Notice that once an offline optimization study has started, it can only be stopped or let be finished and not restarted again. However, it is also possible to reuse experiments executed in another study in another (successfully or not) finished study - this is called bootstrapping and is illustrated by the following figure (also refer to the Bootstrap Step page on the reference page).
This can be useful for multiple reasons, including the case of an error (e.g. a misconfigured workflow) that requires "restarting" the study.
For live optimization studies, it is possible to stop a study and restart it. However, please notice that this is an irreversible action, that would delete all the executed experiments, so basically, restarting a live study means starting it from scratch.
Since an offline optimization study lasts for at most the number of configured experiments and typically runs in a test or pre-production environment, results could be safely either analyzed after the study has completely finished.

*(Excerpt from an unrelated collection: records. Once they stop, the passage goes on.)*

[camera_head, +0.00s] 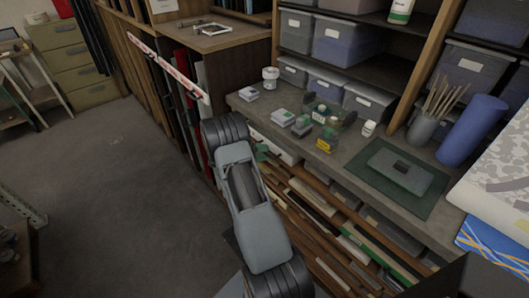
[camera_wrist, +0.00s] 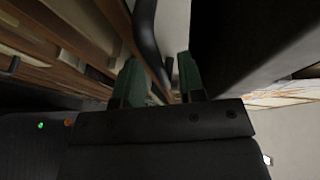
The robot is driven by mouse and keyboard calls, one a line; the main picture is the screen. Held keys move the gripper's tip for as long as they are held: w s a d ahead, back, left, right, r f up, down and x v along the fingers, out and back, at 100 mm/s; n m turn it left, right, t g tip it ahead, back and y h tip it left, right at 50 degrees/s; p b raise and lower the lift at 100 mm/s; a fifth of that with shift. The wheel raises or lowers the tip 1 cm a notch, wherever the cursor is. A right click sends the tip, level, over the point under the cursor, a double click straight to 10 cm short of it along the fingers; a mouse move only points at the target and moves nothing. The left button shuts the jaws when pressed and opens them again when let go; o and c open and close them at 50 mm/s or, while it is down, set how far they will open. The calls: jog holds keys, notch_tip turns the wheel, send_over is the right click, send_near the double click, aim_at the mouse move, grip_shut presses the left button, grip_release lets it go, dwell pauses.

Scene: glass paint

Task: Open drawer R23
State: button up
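In the wrist view, my gripper (camera_wrist: 160,78) shows two green fingers standing apart with a gap between them. A dark curved bar (camera_wrist: 146,38), which looks like a handle, runs down towards this gap. I cannot tell whether it touches a finger. In the head view, my arm covers most of the gripper; only a bit of green shows beside a pale front (camera_head: 277,149) under the worktop edge. I cannot read any R23 label, so I cannot tell which front is drawer R23.
The worktop (camera_head: 335,165) carries small boxes, bottles, a brush pot (camera_head: 424,128) and a blue roll (camera_head: 472,130). Storage bins (camera_head: 342,43) fill the shelves behind. Racks of boards (camera_head: 315,197) lie below the worktop. The floor (camera_head: 110,190) at left is clear.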

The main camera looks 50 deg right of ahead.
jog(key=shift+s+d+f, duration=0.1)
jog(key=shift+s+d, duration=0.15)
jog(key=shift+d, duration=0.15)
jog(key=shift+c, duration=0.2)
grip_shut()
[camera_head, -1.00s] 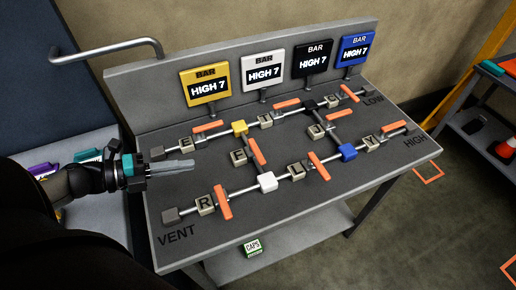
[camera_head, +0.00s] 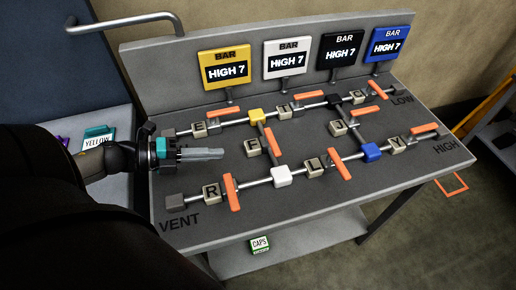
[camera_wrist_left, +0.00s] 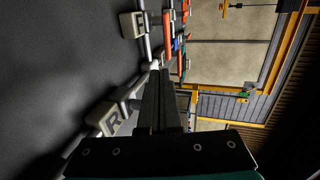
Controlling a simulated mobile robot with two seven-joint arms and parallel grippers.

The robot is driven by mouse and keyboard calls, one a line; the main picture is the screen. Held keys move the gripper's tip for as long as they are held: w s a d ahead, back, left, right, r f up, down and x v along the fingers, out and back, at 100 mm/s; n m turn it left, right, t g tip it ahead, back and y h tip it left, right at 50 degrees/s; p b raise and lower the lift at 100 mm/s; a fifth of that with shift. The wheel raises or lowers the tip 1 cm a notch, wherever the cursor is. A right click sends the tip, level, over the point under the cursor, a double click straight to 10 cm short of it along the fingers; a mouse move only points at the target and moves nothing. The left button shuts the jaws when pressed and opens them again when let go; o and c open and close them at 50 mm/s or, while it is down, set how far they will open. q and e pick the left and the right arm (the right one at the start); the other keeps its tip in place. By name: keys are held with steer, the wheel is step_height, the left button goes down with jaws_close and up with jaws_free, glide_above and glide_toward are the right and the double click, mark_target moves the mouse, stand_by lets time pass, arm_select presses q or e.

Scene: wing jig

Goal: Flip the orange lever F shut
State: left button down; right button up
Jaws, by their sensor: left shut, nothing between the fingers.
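The orange lever F (camera_head: 273,146) sits beside the beige block marked F (camera_head: 252,147), on the short pipe between the yellow block (camera_head: 256,115) and the white block (camera_head: 281,176). It lies roughly along that pipe. My left gripper (camera_head: 220,154) is shut and empty, its tips pointing right, a short way left of block F in the head view. In the left wrist view its fingers (camera_wrist_left: 161,74) are together, with block R (camera_wrist_left: 108,118) beside them. I cannot tell lever F apart in that view. My right gripper is not in view.
Other orange levers stand near, such as those by block R (camera_head: 231,192) and block E (camera_head: 223,111). A raised back panel (camera_head: 165,70) carries several displays, all reading HIGH 7. A CAPS box (camera_head: 260,244) is on the lower shelf.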

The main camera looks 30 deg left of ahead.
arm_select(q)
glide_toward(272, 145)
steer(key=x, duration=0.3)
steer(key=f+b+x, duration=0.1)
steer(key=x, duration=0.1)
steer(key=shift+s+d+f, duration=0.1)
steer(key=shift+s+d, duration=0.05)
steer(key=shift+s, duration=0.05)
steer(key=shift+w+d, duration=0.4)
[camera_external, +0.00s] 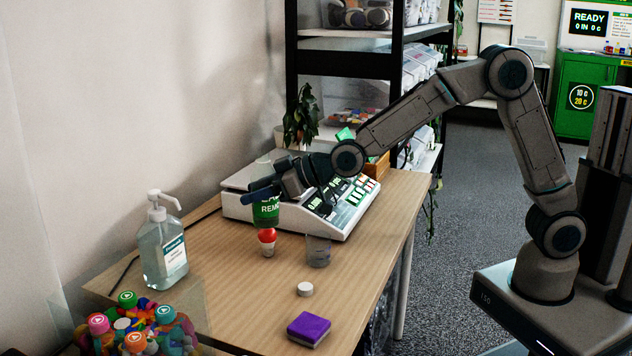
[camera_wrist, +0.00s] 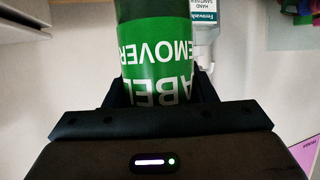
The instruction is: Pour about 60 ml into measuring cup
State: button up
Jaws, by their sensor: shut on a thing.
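A bottle with a green "label remover" label (camera_external: 266,212) is held in my gripper (camera_wrist: 160,95), which is shut on it. In the external view the bottle looks roughly upright, with its lower end above the table; my gripper hides part of it. The label (camera_wrist: 155,65) fills the middle of the wrist view. A small clear measuring cup (camera_external: 318,252) stands on the table, to the right of the bottle and lower in the picture. I cannot tell the liquid level in the bottle or whether the cup holds any. A white round cap (camera_external: 305,289) lies on the table in front of the cup.
A scale (camera_external: 350,215) stands behind the cup. A small red-topped item (camera_external: 267,242) is just below the bottle. A sanitiser pump bottle (camera_external: 163,245) stands left, near a container of colourful-capped items (camera_external: 128,299). A purple block (camera_external: 309,329) lies near the table's front edge.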

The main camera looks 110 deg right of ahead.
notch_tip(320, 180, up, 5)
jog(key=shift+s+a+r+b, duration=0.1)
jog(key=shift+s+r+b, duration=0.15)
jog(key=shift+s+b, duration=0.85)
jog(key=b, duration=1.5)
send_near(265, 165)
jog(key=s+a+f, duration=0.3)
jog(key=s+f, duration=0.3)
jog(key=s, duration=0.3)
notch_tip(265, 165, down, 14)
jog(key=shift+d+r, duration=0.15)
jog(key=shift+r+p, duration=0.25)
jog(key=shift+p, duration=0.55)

However, it is a good practice to analyze partial results while the study is still running as this may provide useful insights about both the system being optimized (e.g. understanding of the system dynamics and sub-optimal configurations that could be immediately applied) and about the optimization study itself (e.g. how to re-design a workflow or change constraints), early-on.
The Akamas UI displays the results of an offline optimization study in different visual areas:
the Best Configuration section provides the optimal configuration identified by Akamas, as a list of recommended values for the optimization parameters compared to the baseline and ranked according to their relevance;
the Progress tab see the following figures) displays the progression of the study with respect to the study steps, the status of each experiment (and trial), its associated score, and the parameter values of the corresponding configurations; this area is mostly used for study monitoring (e.g. identifying failing workflows) and troubleshooting purposes;
the Analysis tab (see the following figures) displays how the baseline and experiments score with respect to the optimization goal, and the values of metrics and parameters for the corresponding configurations; this area supports the analysis of the different configurations;
the Metrics tab (see the following figure) displays the behavior of the metrics for all executed experiments (and trials); this area supports both study validation activities and deeper analysis of the system behavior;
the Insights section (see the following figure) displays any suboptimal configurations that have been identified for the study KPIs, and also allows making comparisons among them and the best configuration - the page describes in further detail the Insight section and the insights tags displayed in other areas of the Akamas UI.